Excerpts from the book of Chris Hadfield
See, a funny thing happened on the way to space: I learned how to live better and more happily here on Earth. Over time, I learned how to anticipate problems in order to prevent them, and how to respond effectively in critical situations. I learned how to neutralize fear, how to stay focused and how to succeed. Astronauts are taught that the best way to reduce stress is to sweat the small stuff.
Competence means keeping your head in a crisis, sticking with a task even when it seems hopeless, and improvising good solutions to tough problems when every second counts. It encompasses ingenuity, determination and being prepared for anything.
Astronauts have these qualities not because we’re smarter than everyone else. It’s because we are taught to view the world—and ourselves—differently. But you don’t have to go to space to learn to do that.
It’s mostly a matter of changing your perspective.
However, success, to me, never was and still isn’t about lifting off in a rocket (though that sure felt like a great achievement). Success is feeling good about the work you do throughout the long, unheralded journey that may or may not wind up at the launch pad. You can’t view training solely as a stepping stone to something loftier. It’s got to be an end in itself.
The secret is to try to enjoy it. I never viewed training as some onerous duty I had to carry out while praying fervently for another space mission. Training is hard and fun and stretches my mind, so I feel good when I persevere and finish—and I also feel ready to do it all over again.

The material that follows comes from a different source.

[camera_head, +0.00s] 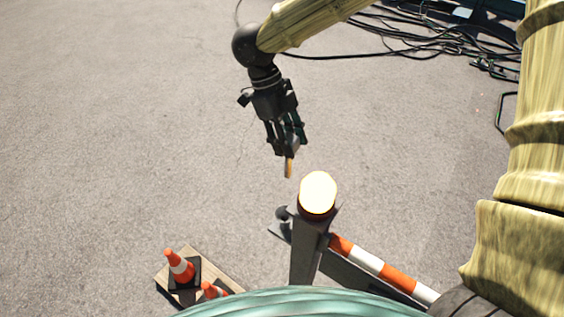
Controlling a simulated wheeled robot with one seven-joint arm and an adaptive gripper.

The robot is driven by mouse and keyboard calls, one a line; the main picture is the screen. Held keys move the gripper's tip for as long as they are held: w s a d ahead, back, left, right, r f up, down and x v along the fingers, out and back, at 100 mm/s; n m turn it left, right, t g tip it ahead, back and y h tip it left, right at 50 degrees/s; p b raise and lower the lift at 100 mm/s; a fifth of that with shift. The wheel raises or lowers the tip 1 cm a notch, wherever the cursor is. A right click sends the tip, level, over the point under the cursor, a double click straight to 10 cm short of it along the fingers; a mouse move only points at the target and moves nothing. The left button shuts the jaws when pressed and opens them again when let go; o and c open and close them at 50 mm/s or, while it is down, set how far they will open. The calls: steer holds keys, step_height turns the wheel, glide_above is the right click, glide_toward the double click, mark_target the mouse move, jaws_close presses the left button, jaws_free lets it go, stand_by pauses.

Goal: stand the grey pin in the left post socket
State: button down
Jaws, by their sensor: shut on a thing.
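My gripper (287,150) points down above the pavement, up and to the left of the barrier's lamp. It is shut on a slim pin (289,167), whose lower end sticks out below the fingers and points down. That end looks tan-orange here; a small greyish part shows between the fingers, and the rest is hidden by them. The barrier post (305,255) stands below and slightly right of the gripper, with the pin apart from it. I cannot make out the left post socket in this view.
An orange-and-white striped board (385,272) runs to the lower right. Black cables (440,42) lie at top right. The left pavement is clear.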

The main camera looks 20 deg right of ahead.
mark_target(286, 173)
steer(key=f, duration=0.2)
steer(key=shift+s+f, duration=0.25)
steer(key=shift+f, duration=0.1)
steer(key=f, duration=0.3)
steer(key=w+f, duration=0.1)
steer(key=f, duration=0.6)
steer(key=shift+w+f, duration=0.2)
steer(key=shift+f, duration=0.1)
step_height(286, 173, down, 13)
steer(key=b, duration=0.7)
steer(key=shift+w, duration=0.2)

In space flight, “attitude” refers to orientation: which direction your vehicle is pointing relative to the Sun, Earth and other spacecraft. If you lose control of your attitude, two things happen: the vehicle starts to tumble and spin, disorienting everyone on board, and it also strays from its course, which, if you’re short on time or fuel, could mean the difference between life and death.
In my experience, something similar is true on Earth. Ultimately, I don’t determine whether I arrive at the desired professional destination. Too many variables are out of my control. There’s really just one thing I can control: my attitude during the journey, which is what keeps me feeling steady and stable, and what keeps me headed in the right direction. So I consciously monitor and correct, if necessary, because losing attitude would be far worse than not achieving my goal.

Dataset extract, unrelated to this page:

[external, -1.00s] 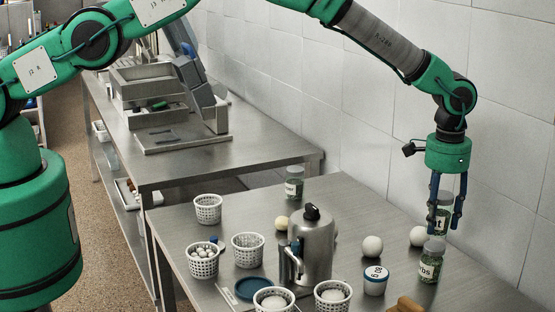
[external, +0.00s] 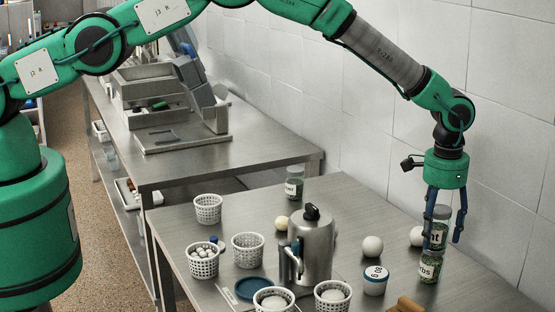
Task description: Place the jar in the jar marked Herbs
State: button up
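A small glass jar (external: 437,231) with a grey lid and a partly visible label ending in "t" stands upright on top of the jar marked Herbs (external: 430,267), of whose label only "rbs" shows. The two appear to touch, and the upper jar covers the lower one's lid. My gripper (external: 443,243) points down with its dark blue fingers on either side of the upper jar. The right finger stands visibly apart from the glass, so the fingers look open.
A metal pot (external: 316,248), white perforated baskets (external: 248,249) and another jar (external: 294,183) are further left. A tiled wall is behind.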

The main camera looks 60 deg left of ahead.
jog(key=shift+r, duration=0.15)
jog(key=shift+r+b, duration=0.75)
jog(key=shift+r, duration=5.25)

In a crisis, the “why” is irrelevant. I needed to accept where I found myself and prioritize what mattered right that minute, which was getting back on the ground ASAP. There would be plenty of time later to try to figure out the why.
If you’re focused on the wrong things, like the bee in your helmet or whose fault it is that the g-suit came unplugged, you are likely to miss the very narrow window of opportunity to correct a bad situation.
Forward planning was an easy way to show the people who made it possible for me to do my job that I didn’t take them for granted. Making a flowery toast afterward, thanking your nearest and dearest for all their support, just won’t cut it if, again and again, you’ve passed up opportunities to show appreciation in real time.
My point, though, is that saying thank you every once in a while just isn’t enough when you’re demanding that other people make real sacrifices so you can pursue your goals. It’s not only the fun, showy things like vacations that get the message across. You also have to be willing to do what you can to create the conditions that allow your partner the freedom to focus single-mindedly at times.
Prioritizing family time—making it mandatory, in the same way that a meeting at work is mandatory—helps show the people who are most important to me that they are, in fact, important to me.
Over the years, I’ve realized that in any new situation, whether it involves an elevator or a rocket ship, you will almost certainly be viewed in one of three ways.
As a minus one: actively harmful, someone who creates problems. Or as a zero: your impact is neutral and doesn’t tip the balance one way or the other. Or you’ll be seen as a plus one: someone who actively adds value.
Everyone wants to be a plus one, of course. But proclaiming your plus-oneness at the outset almost guarantees you’ll be perceived as a minus one, regardless of the skills you bring to the table or how you actually perform. This might seem self-evident, but it can’t be, because so many people do it. Sometimes the motivation is over-eagerness rather than arrogance, but the effect is the same.
Loneliness, I think, has very little to do with location. It’s a state of mind. In the center of every big, bustling city are some of the loneliest people in the world. I’ve never felt that way in space. If anything, because our whole planet was on display just outside the window, I felt even more aware of and connected to the seven billion other people who call it home.
If you start thinking that only your biggest and shiniest moments count, you’re setting yourself up to feel like a failure most of the time.
Personally, I’d rather feel good most of the time, so to me everything counts: the small moments, the medium ones, the successes that make the papers and also the ones that no one knows about but me.
The challenge is avoiding being derailed by the big, shiny moments that turn other people’s heads. You have to figure out for yourself how to enjoy and celebrate them, and then move on.
What we do in space is serious, yes, but it’s also incredibly fun. It’s not just about the epic EVA but the M&Ms dancing merrily inside the package, colliding colorfully in weightlessness.
Life is full of so many small, unexpected pleasures, not just in space but right here on Earth, and I think I see them more clearly now than I used to because microgravity insists you pay attention. Weightlessness is like a new toy you get to unwrap every day, again and again—and it’s a great reminder, too, that you need to savor the small stuff, not just sweat it.